The Case Of The Spinning Spaceship (Continued)

In my previous solution to The Case Of The Spinning Spaceship , I explained Archimede's Law Of The Lever :

The turning effect , or moment , on a lever, is equal to the force multiplied by the perpendicular distance from the fulcrum to the point of application . For example, a mass placed on the end of a lever a distance $d$ from the fulcrum is balanced by half the mass applied at a point $2d$ from the fulcrum, on the opposite arm. (The acceleration component of the force is provided by gravity.)

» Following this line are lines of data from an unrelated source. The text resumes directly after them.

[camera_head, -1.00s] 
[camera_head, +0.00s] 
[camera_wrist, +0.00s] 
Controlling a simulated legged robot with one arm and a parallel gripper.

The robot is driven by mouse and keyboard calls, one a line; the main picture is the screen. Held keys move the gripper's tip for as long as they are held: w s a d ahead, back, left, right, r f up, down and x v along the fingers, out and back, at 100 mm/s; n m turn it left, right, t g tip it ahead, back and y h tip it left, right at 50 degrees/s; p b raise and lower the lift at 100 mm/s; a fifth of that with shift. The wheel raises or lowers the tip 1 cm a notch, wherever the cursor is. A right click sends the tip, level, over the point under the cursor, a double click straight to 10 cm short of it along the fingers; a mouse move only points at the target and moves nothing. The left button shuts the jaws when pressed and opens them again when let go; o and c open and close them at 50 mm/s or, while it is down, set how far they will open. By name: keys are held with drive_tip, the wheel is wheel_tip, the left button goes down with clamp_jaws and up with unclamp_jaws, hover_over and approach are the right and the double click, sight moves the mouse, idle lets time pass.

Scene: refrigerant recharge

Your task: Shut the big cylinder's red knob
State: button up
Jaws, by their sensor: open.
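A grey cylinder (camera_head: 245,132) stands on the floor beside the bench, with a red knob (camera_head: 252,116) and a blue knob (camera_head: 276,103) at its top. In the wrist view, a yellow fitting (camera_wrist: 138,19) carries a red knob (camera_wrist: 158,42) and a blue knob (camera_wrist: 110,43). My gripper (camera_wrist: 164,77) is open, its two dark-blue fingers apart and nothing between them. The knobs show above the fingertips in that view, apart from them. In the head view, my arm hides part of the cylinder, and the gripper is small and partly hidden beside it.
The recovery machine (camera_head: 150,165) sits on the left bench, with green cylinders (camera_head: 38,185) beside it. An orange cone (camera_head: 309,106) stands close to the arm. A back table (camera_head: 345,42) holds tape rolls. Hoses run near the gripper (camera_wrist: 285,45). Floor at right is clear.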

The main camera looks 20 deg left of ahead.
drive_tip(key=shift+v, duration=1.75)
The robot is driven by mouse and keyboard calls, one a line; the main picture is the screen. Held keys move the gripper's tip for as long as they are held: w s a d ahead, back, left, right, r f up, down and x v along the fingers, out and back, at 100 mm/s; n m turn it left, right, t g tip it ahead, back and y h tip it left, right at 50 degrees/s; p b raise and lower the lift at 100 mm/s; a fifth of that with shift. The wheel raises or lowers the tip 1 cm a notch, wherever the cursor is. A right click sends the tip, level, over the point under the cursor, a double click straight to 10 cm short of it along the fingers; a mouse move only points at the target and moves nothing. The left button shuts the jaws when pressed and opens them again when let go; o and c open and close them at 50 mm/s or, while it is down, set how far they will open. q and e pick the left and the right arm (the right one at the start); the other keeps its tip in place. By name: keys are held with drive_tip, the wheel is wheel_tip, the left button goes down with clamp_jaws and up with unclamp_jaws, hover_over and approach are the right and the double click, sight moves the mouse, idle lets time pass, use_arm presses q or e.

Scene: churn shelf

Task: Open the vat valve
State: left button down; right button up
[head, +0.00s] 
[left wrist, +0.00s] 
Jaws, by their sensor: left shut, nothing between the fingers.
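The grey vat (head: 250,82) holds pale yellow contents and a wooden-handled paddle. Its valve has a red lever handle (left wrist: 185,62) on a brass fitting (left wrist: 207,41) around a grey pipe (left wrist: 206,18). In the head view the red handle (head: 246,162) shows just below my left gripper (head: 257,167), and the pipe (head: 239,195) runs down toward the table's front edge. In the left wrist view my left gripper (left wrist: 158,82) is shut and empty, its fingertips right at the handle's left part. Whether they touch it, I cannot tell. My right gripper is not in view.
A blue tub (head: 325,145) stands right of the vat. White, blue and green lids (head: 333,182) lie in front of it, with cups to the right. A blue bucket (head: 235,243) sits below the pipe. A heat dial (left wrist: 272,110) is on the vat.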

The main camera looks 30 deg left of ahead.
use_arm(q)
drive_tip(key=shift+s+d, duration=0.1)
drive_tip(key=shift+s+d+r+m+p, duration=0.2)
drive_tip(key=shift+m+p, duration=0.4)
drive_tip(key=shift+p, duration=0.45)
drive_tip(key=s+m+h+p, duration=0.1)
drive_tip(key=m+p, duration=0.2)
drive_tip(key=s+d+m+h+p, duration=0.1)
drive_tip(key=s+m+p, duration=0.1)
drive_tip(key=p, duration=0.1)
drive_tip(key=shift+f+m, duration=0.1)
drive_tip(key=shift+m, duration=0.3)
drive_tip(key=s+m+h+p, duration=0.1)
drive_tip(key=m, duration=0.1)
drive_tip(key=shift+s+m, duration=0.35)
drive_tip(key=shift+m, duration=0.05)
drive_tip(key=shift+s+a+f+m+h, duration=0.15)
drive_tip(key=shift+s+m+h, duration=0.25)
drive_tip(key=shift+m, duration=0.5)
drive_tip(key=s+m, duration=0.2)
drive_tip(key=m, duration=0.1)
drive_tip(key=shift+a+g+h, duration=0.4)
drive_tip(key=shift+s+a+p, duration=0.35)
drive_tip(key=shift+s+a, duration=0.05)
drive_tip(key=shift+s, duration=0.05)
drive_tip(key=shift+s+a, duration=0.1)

We then calculated the moment for the spaceship:

$m_a=4d\vec a-4d\vec a=0$

$m_b=0+d_{engine}\vec b-2d_{engine}\vec b+3d_{engine}\vec b-4d_{engine}\vec b+5d_{engine}\vec b-6d_{engine}\vec b+7d_{engine}\vec b=4d_{engine}\vec b$

In the second equation, $d_{engine}$ is equal to the distance between consecutive engines, and $nd_{engine}$ is the distance between the $n$ th oar and the stern, which has position $d_{engine}=0$ .

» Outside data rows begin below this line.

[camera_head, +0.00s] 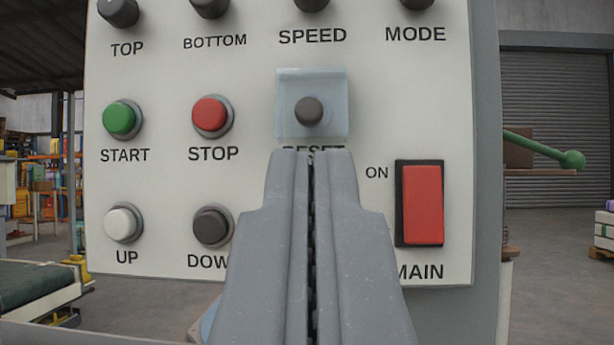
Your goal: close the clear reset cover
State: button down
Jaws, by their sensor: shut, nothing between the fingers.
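The clear reset cover (291,92) is a pale blue, see-through square in the upper middle of the control panel. The dark round reset button (309,111) shows at its middle. I cannot tell from this view how far the cover stands from the panel face. My gripper (311,153) points at the panel with its fingers together and nothing between them. Its tips appear just below the cover's lower edge and hide most of the RESET label. Whether they touch the panel or cover cannot be told.
The panel (260,190) carries green START (119,119), red STOP (209,115), white UP (120,223) and dark DOWN (211,227) buttons. A red MAIN switch (423,205) is right of my fingers. Knobs line the top. A green-knobbed lever (571,160) sticks out at right.

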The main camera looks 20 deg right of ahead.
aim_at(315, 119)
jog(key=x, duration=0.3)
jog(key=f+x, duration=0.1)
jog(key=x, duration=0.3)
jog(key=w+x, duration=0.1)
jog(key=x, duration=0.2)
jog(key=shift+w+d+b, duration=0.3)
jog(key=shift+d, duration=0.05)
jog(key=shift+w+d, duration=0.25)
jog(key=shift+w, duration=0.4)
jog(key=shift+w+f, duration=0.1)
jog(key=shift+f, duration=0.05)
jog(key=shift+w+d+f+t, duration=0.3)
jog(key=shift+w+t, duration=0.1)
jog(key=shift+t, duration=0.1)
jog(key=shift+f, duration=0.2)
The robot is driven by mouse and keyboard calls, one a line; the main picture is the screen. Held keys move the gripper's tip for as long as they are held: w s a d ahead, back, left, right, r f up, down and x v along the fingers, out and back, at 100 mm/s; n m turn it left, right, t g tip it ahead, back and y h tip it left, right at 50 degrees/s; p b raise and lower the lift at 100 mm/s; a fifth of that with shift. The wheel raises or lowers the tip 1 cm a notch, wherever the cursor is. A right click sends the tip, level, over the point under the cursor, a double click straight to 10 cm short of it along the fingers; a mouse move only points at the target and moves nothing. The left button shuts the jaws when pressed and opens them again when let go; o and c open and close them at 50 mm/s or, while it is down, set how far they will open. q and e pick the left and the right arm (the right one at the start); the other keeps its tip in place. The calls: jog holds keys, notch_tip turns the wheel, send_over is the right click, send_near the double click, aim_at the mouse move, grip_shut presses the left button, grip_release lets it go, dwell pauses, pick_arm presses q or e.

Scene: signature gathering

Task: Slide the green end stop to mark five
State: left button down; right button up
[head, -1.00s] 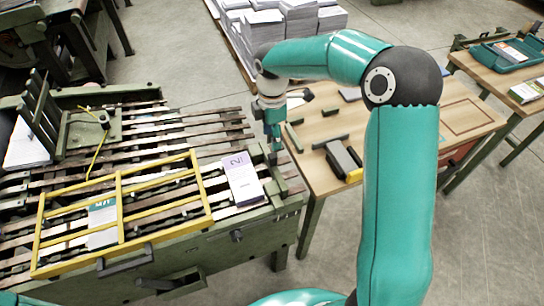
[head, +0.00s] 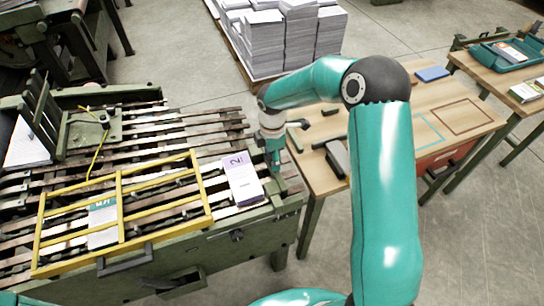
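The green end stop (head: 272,188) appears to be the dark green piece at the right end of the slatted machine bed (head: 222,129), just right of a white and purple printed sheet stack (head: 241,180). My right gripper (head: 274,172) points down at the end stop's upper part. It is close to or touching it; I cannot tell which. The fingers are small and seen from behind, so whether they are open or shut is unclear. No numbered mark is readable. My left gripper is not in view.
A yellow frame guard (head: 119,205) covers the bed's left front, over a teal-and-white sheet (head: 102,222). A wooden table (head: 400,115) stands right of the machine, with dark tools and a blue pad (head: 432,73). Paper stacks (head: 285,40) stand behind.

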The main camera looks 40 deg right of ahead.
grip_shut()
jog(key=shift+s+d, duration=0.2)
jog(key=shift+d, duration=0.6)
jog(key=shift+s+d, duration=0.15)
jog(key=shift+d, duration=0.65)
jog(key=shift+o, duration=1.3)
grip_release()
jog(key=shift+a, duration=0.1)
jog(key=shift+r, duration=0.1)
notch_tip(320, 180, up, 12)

We must now solve for when the moment is $0$ . As the distance $d$ remains unchanged, the first equation is still equal to $0$ . This leaves us with the second equation, which, when the left-right position of the engines is unknown and the moment is assumed to be $0$ , takes the form:

$m_b=0=0\pm d_{engine}\vec b\pm2d_{engine}\vec b\pm3d_{engine}\vec b\pm4d_{engine}\vec b\pm5d_{engine}\vec b\pm6d_{engine}\vec b\pm7d_{engine}\vec b$

Dividing both sides by $d\vec b$ gives:

$0\pm1\pm2\pm3\pm4\pm5\pm6\pm7=0$

Now, the sum of $[0, 1, 2, 3, 4, 5, 6, 7]$ is $28$ , which means that the sum of the moments of one side of engines must be $14$ . Thus, this question is equivalent to separating the numbers $[0, 1, 2, 3, 4, 5, 6, 7]$ into two sets with sum $14$ .

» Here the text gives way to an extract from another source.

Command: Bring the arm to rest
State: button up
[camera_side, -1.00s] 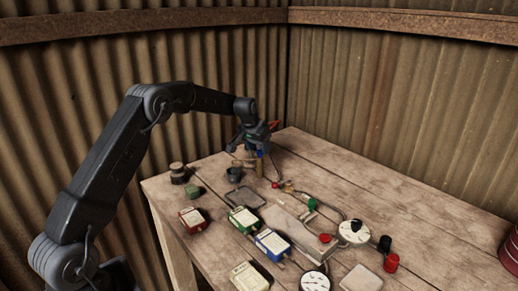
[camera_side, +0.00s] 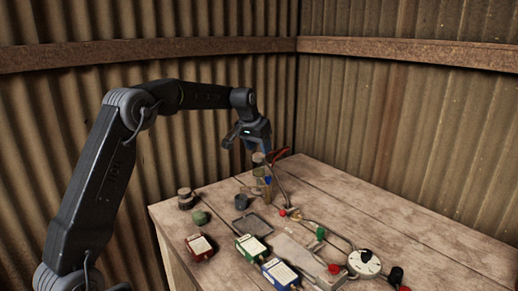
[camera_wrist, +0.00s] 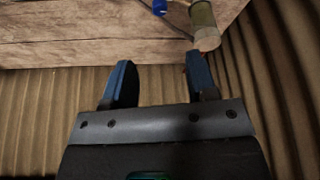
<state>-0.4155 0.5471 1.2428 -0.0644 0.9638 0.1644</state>
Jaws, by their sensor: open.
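My gripper (camera_side: 246,147) is in the air above the far left part of the wooden table (camera_side: 380,208), near the corrugated wall. In the wrist view my gripper (camera_wrist: 160,78) shows two blue-lined fingers spread apart with nothing between them. Beyond the fingertips the wrist view shows the table edge (camera_wrist: 80,38) and a greenish cylinder with a pale end (camera_wrist: 204,22). A small blue piece (camera_wrist: 159,6) is at the top of that view.
Red (camera_side: 201,246), green (camera_side: 251,247) and blue (camera_side: 281,273) labelled boxes lie on the table. The corrugated wall (camera_side: 205,135) is close behind my gripper.

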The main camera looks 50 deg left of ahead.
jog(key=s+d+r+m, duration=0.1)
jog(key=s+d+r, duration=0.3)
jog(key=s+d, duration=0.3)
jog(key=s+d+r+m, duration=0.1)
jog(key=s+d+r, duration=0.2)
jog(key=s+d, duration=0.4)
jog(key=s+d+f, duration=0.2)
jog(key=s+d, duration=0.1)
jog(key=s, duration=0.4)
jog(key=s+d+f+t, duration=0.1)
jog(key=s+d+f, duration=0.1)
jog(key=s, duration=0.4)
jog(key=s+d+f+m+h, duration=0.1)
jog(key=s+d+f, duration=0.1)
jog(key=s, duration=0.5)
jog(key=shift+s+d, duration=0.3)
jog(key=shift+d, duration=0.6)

Begin with the set containing 0. If it also contains $1$ , then the other two numbers must be $[6, 7]$ . If it contains $2$ but not $1$ , then the other two numbers are either $[4, 6]$ or $[5, 7]$ . If it contains $3$ but not $2$ and/or $1$ , then the other two numbers must be $[5, 6]$ . By similar reasoning, we cannot find a similar set for $4, 5, 6, 7, 8$ . Thus, the $\boxed{4}$ sets $[0, 1, 6, 7; 2, 3, 4, 5]$ , $[0, 2, 4, 6; 1, 3, 5, 7]$ , $[0, 2, 5, 7; 1, 3, 4, 6]$ , and $[0, 3, 5, 6; 1, 2, 4, 7]$ are the only possible arrangements.